Checking for the available CUDA memory, I have found that the command nvidia-smi and the free/total memory used returned by the function cudaMemGetInfo from CUDA doesn’t match. What’s more, I usually use a program called GPU-Z to monitorize my GPU usage and it neither match with the results returned by cudaMemGetInfo.
nvidia-smi
Mon Sep 16 12:18:44 2019
+-----------------------------------------------------------------------------+
| NVIDIA-SMI 416.34 Driver Version: 416.34 CUDA Version: 10.0 |
|-------------------------------+----------------------+----------------------+
| GPU Name TCC/WDDM | Bus-Id Disp.A | Volatile Uncorr. ECC |
| Fan Temp Perf Pwr:Usage/Cap| Memory-Usage | GPU-Util Compute M. |
|===============================+======================+======================|
| 0 GeForce GTX 106... WDDM | 00000000:01:00.0 Off | N/A |
| 28% 35C P2 27W / 120W | 1163MiB / 6144MiB | 0% Default |
+-------------------------------+----------------------+----------------------+
+-----------------------------------------------------------------------------+
| Processes: GPU Memory |
| GPU PID Type Process name Usage |
|=============================================================================|
| 0 2356 C ...v2_tested\build\darknet\x64\darknet.exe N/A |
+-----------------------------------------------------------------------------+
Which means 1163MiB = 1219,494MB are used
(The only process running in my computer which consumes CUDA memory is the called darknet.exe, and I measure it while stopping the execution in a breakpoint just before start the code I provide later)

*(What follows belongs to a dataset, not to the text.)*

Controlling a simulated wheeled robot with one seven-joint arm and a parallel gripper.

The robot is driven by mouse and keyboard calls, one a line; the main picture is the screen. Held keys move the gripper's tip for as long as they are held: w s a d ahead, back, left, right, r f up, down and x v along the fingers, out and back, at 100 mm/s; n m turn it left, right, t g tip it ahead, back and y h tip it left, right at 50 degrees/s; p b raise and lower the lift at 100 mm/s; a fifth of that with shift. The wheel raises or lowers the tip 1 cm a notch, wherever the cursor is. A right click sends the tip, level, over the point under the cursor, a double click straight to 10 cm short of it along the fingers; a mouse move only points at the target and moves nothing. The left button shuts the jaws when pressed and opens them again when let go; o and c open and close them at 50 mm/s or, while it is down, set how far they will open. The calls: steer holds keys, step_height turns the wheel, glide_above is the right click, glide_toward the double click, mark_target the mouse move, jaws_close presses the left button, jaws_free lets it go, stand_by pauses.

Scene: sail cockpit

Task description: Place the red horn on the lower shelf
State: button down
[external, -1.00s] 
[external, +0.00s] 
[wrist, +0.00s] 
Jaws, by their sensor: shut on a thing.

Using the following code which is inside the darknet.exe:
float free_m, total_m, free_m_flow;
size_t free_t, total_t;
cudaMemGetInfo(&free_t, &total_t); //bytes
free_m = (float)free_t;
total_m = (float)total_t;
printf("Free CUDA memory = %f\n", free_m); //available cuda mem in bytes
printf("Total CUDA memory = %f\n", total_m);
I got these numbers (in Bytes):
Free CUDA memory = 4270666496.0
Total CUDA memory = 6442450944.0
Which means 2.171.784.448 Bytes = 2071MB are used.
Why that difference?